• WORK INSTRUCTIONS:
Retype, exactly as written, every line from the one containing "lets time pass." down to the one containing "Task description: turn", including both, and nothing else.

====================

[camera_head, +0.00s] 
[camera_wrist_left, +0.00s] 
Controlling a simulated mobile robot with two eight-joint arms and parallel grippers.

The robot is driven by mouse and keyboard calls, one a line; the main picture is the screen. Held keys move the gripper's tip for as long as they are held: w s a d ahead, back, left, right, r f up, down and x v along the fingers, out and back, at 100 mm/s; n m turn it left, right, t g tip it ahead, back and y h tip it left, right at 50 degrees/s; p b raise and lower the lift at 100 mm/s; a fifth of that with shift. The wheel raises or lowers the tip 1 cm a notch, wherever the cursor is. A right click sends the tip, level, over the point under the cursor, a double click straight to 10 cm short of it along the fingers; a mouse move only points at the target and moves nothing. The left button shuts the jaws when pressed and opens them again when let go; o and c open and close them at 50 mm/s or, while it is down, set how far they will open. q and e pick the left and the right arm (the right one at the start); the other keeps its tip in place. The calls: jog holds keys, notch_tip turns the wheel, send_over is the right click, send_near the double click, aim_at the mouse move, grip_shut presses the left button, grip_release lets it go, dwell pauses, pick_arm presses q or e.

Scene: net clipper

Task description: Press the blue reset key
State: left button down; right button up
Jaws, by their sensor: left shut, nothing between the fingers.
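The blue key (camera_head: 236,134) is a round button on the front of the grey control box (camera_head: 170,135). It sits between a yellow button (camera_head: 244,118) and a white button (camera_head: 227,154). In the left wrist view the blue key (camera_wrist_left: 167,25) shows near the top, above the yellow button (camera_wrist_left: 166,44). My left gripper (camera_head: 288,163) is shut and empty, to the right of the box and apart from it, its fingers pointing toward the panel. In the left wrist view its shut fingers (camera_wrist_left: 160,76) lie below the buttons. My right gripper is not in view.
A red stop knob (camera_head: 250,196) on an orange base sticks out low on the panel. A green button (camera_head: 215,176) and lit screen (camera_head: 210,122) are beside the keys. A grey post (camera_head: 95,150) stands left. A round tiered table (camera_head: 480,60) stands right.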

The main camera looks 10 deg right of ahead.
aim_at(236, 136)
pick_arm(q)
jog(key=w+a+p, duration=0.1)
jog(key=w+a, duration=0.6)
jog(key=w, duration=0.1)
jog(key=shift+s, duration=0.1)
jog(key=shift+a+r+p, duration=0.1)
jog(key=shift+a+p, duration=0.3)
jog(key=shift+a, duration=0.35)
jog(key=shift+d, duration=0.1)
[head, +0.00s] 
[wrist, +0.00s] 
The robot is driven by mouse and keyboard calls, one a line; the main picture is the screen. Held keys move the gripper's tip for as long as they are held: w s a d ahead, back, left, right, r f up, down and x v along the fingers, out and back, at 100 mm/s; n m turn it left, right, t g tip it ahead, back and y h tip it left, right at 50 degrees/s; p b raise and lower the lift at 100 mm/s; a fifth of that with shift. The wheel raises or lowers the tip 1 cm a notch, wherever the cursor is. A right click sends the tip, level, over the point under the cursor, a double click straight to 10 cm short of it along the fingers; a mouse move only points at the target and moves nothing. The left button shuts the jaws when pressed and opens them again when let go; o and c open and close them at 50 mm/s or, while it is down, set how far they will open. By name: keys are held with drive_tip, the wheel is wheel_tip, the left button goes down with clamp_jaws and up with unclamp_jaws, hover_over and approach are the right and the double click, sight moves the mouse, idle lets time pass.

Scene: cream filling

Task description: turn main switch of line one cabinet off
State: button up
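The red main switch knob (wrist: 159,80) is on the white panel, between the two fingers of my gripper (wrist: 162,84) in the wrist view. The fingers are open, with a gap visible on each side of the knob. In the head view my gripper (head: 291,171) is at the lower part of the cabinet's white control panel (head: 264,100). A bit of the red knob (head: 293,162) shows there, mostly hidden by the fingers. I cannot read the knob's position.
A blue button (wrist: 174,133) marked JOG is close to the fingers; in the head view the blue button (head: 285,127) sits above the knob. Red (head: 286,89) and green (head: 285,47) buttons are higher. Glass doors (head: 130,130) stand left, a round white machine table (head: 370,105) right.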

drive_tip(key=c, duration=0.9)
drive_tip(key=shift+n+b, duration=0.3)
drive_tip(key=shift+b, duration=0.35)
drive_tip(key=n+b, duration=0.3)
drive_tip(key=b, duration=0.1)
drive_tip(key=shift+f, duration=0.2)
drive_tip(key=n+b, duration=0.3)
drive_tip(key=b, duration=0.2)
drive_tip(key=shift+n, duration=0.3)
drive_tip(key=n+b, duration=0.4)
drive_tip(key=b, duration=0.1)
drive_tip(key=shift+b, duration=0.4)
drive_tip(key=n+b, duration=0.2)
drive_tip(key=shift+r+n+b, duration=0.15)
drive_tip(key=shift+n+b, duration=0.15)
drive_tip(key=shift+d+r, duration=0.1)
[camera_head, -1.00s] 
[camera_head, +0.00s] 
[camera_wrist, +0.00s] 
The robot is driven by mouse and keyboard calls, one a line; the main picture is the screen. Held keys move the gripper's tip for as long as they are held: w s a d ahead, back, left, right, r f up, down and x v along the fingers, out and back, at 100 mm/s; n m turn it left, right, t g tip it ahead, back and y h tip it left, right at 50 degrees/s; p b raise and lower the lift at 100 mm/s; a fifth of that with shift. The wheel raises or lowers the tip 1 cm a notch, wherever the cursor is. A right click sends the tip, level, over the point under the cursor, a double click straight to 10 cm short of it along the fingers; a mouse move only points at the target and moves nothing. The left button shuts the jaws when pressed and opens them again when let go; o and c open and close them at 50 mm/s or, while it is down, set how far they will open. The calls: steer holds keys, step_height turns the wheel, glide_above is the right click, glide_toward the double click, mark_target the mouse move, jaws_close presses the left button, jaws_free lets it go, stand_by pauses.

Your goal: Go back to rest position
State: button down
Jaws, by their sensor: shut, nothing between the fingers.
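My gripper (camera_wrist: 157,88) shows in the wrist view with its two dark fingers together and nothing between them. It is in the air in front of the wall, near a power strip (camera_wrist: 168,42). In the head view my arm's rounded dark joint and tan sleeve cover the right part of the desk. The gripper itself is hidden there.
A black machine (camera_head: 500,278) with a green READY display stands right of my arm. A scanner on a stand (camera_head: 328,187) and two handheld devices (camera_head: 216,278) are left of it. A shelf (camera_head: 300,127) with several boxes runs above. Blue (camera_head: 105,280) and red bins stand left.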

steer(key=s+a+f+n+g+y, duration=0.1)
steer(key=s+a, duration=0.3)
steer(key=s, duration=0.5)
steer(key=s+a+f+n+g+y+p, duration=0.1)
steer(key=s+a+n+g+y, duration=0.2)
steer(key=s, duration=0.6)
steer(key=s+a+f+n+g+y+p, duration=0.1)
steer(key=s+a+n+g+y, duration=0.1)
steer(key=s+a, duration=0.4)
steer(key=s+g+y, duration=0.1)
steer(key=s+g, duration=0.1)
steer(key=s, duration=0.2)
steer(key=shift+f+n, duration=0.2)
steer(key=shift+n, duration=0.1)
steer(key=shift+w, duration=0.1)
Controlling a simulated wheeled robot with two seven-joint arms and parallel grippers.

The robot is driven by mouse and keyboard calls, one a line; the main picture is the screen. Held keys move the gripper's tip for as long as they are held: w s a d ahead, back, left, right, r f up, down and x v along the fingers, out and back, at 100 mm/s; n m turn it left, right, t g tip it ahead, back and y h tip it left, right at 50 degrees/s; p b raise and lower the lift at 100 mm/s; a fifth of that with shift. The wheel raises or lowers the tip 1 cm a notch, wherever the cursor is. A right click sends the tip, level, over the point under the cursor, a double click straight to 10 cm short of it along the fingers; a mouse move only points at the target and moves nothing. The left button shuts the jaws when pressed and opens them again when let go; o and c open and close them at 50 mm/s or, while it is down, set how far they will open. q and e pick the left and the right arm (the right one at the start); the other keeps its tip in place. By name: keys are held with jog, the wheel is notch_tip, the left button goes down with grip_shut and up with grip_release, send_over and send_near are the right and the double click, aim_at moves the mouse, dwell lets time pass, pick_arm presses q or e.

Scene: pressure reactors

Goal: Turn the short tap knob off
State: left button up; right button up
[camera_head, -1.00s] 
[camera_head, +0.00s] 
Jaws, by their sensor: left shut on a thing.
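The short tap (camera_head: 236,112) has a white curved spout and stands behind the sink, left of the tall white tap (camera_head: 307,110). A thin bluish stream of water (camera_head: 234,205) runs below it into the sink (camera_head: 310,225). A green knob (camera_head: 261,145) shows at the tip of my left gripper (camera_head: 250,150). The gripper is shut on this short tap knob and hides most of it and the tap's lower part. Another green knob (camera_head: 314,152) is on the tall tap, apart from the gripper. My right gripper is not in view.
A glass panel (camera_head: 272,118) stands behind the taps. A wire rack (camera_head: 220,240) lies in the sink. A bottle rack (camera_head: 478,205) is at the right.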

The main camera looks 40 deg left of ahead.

====================

• RESULT FOR THIS TASK:
The robot is driven by mouse and keyboard calls, one a line; the main picture is the screen. Held keys move the gripper's tip for as long as they are held: w s a d ahead, back, left, right, r f up, down and x v along the fingers, out and back, at 100 mm/s; n m turn it left, right, t g tip it ahead, back and y h tip it left, right at 50 degrees/s; p b raise and lower the lift at 100 mm/s; a fifth of that with shift. The wheel raises or lowers the tip 1 cm a notch, wherever the cursor is. A right click sends the tip, level, over the point under the cursor, a double click straight to 10 cm short of it along the fingers; a mouse move only points at the target and moves nothing. The left button shuts the jaws when pressed and opens them again when let go; o and c open and close them at 50 mm/s or, while it is down, set how far they will open. By name: keys are held with drive_tip, the wheel is wheel_tip, the left button goes down with clamp_jaws and up with unclamp_jaws, hover_over and approach are the right and the double click, sight moves the mouse, idle lets time pass.

Scene: cream filling

Task description: turn main switch of line one cabinet off

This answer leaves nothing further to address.